## Set problem
Your answer should be a single number: the count of lines that include "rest".

## Input for this task
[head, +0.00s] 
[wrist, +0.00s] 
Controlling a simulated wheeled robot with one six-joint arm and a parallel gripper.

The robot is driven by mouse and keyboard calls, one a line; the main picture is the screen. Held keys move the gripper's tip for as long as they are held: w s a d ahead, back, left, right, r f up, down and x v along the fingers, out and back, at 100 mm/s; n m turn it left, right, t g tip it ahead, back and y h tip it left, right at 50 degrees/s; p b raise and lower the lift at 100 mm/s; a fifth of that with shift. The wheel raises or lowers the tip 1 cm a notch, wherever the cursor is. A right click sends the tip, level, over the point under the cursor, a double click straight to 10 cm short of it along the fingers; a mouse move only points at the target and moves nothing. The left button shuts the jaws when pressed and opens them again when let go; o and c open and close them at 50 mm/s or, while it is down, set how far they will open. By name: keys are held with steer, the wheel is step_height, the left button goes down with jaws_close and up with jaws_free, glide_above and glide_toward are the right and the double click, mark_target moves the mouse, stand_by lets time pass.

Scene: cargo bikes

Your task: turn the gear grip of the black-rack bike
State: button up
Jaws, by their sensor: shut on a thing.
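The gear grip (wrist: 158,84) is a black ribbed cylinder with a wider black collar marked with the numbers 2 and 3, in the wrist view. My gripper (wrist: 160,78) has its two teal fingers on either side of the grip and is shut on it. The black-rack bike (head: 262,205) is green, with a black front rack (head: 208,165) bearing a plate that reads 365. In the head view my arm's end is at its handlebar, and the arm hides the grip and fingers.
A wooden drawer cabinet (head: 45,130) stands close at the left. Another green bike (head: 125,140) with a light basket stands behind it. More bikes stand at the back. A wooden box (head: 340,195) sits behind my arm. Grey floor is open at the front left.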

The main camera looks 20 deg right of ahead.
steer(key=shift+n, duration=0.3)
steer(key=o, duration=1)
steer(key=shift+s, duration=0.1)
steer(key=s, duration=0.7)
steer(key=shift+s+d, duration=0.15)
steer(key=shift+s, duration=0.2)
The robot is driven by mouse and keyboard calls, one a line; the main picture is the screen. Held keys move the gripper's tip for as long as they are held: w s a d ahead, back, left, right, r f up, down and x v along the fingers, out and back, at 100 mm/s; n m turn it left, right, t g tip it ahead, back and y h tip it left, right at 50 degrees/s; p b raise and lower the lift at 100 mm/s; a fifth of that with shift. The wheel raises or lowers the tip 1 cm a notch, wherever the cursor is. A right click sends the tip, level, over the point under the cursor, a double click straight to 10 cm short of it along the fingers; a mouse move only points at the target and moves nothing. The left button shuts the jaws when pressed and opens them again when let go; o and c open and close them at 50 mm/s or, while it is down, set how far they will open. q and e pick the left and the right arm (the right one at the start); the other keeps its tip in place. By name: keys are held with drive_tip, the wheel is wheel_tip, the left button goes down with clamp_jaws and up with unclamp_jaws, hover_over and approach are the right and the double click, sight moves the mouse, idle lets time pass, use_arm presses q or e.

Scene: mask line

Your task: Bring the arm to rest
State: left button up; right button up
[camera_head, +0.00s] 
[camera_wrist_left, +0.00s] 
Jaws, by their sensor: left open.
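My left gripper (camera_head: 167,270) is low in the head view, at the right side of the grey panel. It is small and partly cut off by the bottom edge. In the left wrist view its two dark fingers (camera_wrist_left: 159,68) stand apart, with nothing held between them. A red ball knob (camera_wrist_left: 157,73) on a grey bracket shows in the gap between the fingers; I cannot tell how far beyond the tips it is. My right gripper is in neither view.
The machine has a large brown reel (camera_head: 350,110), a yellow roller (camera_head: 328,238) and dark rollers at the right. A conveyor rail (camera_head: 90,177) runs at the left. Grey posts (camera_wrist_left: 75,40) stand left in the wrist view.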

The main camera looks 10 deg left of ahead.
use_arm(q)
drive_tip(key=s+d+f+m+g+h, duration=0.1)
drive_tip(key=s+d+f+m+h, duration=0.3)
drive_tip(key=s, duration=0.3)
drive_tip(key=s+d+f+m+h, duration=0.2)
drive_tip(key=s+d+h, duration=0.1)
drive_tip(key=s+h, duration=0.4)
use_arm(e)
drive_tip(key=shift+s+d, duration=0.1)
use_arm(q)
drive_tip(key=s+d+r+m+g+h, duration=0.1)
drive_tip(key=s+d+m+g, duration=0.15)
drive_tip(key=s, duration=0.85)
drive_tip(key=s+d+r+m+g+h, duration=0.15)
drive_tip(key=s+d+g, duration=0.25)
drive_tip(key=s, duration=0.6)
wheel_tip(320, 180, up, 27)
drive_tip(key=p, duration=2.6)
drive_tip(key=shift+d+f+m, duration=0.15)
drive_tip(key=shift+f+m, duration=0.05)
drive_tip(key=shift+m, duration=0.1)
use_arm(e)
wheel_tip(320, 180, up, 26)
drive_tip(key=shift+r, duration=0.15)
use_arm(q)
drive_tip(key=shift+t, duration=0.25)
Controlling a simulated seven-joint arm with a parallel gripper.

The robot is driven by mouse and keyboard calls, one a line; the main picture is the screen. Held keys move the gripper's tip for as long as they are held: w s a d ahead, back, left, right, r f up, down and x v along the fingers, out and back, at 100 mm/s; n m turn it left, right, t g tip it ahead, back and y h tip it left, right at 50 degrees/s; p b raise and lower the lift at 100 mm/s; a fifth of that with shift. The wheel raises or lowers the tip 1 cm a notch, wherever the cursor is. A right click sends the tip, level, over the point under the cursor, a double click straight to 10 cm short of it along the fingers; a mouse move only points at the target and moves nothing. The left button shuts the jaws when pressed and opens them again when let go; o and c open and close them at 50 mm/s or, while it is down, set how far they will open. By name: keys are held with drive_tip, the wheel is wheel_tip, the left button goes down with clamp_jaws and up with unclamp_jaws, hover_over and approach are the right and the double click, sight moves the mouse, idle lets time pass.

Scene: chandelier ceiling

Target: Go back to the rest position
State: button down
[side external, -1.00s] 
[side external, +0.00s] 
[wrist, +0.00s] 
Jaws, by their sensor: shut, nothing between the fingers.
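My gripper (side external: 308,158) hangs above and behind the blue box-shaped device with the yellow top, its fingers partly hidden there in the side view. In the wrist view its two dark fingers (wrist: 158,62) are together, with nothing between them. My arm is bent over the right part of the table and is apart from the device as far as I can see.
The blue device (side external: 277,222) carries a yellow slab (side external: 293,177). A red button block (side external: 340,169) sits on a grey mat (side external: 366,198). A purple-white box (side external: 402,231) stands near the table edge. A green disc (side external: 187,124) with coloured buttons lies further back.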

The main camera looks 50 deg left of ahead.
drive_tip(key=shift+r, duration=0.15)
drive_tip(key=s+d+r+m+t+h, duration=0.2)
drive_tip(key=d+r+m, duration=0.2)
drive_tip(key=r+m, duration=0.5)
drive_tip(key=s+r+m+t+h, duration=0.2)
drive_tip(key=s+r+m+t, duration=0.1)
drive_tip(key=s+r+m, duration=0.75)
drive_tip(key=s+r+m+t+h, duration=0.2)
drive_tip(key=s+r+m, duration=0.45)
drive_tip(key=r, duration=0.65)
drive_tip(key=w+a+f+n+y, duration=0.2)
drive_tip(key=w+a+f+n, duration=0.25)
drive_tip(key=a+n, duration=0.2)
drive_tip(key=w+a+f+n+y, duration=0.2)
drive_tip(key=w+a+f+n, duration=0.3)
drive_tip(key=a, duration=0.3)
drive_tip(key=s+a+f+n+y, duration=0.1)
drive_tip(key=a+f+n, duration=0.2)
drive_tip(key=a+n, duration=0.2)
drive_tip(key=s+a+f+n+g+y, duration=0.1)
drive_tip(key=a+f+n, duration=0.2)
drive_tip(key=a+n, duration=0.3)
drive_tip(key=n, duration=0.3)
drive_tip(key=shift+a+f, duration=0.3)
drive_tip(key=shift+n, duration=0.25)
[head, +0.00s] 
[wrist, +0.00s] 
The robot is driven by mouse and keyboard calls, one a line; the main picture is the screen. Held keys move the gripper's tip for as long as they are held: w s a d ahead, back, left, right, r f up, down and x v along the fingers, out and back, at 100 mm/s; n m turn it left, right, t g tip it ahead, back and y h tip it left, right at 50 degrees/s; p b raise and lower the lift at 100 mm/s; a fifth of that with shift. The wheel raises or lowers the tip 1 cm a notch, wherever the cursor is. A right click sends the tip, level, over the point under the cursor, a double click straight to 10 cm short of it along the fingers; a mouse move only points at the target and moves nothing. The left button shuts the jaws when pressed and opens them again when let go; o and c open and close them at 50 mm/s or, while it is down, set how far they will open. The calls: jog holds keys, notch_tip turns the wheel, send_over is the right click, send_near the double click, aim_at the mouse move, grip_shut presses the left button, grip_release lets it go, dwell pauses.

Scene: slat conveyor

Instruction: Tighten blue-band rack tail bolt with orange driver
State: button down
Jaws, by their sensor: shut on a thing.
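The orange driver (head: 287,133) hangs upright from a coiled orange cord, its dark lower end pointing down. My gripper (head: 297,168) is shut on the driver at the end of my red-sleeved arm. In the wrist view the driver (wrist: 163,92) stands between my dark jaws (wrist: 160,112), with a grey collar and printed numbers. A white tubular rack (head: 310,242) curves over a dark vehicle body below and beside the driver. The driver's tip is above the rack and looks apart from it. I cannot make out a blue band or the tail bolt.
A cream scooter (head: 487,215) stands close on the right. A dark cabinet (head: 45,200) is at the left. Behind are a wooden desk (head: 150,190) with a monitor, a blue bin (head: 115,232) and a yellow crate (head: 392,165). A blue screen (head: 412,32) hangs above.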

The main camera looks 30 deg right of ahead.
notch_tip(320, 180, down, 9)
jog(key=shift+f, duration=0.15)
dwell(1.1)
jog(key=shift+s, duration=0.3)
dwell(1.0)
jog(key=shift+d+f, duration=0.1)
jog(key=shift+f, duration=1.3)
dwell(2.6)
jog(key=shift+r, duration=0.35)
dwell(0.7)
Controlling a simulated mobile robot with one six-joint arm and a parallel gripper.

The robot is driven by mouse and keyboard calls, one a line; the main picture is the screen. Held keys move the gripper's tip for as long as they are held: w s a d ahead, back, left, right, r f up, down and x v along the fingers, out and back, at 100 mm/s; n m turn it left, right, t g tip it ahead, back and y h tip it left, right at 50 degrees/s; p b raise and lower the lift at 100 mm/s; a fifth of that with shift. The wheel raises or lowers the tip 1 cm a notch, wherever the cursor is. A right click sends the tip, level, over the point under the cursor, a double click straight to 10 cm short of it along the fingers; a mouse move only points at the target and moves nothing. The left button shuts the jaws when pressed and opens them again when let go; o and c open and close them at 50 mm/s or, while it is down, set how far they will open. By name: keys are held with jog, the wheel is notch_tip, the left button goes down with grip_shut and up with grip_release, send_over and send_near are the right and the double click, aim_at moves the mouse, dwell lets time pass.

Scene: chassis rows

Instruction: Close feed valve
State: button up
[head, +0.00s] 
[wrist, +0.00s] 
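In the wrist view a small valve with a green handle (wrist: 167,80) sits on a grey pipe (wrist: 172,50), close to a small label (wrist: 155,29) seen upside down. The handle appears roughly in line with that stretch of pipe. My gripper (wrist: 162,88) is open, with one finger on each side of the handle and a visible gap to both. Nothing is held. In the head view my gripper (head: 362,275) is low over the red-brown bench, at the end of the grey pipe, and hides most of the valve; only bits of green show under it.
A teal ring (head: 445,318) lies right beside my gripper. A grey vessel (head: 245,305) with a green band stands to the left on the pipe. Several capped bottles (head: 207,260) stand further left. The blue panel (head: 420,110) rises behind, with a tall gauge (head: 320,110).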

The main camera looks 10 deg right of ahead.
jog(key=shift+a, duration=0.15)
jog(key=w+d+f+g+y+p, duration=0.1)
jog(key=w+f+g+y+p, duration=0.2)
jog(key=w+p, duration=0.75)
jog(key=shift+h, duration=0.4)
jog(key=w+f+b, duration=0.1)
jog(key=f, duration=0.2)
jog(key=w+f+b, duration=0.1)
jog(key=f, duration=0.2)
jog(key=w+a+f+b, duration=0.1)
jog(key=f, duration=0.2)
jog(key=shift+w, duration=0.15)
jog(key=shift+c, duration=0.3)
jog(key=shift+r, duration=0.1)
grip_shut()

## Response
2